[Tool calls from robot episodes]

----------

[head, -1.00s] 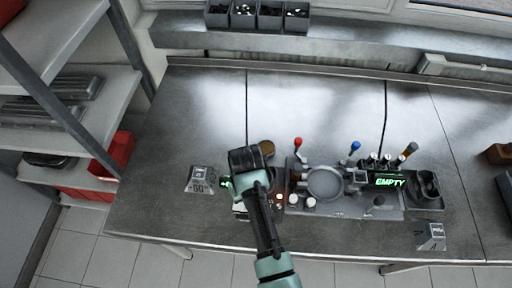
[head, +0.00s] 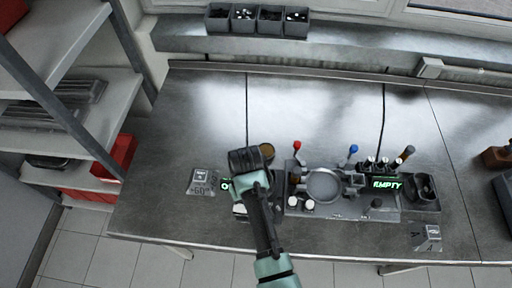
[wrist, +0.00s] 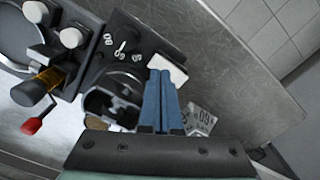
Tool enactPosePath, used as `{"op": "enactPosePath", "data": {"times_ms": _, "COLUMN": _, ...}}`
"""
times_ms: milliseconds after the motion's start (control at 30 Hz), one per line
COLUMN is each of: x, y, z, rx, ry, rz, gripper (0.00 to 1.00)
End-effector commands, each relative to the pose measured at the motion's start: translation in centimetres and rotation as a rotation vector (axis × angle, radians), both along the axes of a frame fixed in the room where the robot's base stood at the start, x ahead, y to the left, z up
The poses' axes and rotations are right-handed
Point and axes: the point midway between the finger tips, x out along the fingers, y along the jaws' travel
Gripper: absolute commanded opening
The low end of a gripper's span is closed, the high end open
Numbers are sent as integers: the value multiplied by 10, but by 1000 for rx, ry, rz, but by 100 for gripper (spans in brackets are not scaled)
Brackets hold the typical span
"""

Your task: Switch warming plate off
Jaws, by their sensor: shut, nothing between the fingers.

----------

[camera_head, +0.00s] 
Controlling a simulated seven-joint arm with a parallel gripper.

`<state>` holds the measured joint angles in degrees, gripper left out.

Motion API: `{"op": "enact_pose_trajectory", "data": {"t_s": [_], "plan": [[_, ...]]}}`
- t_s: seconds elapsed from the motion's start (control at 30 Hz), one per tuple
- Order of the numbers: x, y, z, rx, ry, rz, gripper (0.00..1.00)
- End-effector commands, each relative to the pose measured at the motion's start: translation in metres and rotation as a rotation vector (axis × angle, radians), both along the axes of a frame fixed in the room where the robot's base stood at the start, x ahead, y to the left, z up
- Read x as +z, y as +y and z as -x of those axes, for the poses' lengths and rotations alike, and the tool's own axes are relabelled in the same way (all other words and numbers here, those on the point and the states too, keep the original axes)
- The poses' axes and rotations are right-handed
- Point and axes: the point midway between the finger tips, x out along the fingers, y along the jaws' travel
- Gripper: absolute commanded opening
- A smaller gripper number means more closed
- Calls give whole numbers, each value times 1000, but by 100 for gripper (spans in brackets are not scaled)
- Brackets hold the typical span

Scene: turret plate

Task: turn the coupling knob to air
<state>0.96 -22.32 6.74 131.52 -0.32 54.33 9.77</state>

----------

**BRIEF:** Your task is to list each line of the records with the word "stood".

**THE REPLY:**
End-effector commands, each relative to the pose measured at the motion's start: translation in centimetres and rotation as a rotation vector (axis × angle, radians), both along the axes of a frame fixed in the room where the robot's base stood at the start, x ahead, y to the left, z up
- End-effector commands, each relative to the pose measured at the motion's start: translation in metres and rotation as a rotation vector (axis × angle, radians), both along the axes of a frame fixed in the room where the robot's base stood at the start, x ahead, y to the left, z up

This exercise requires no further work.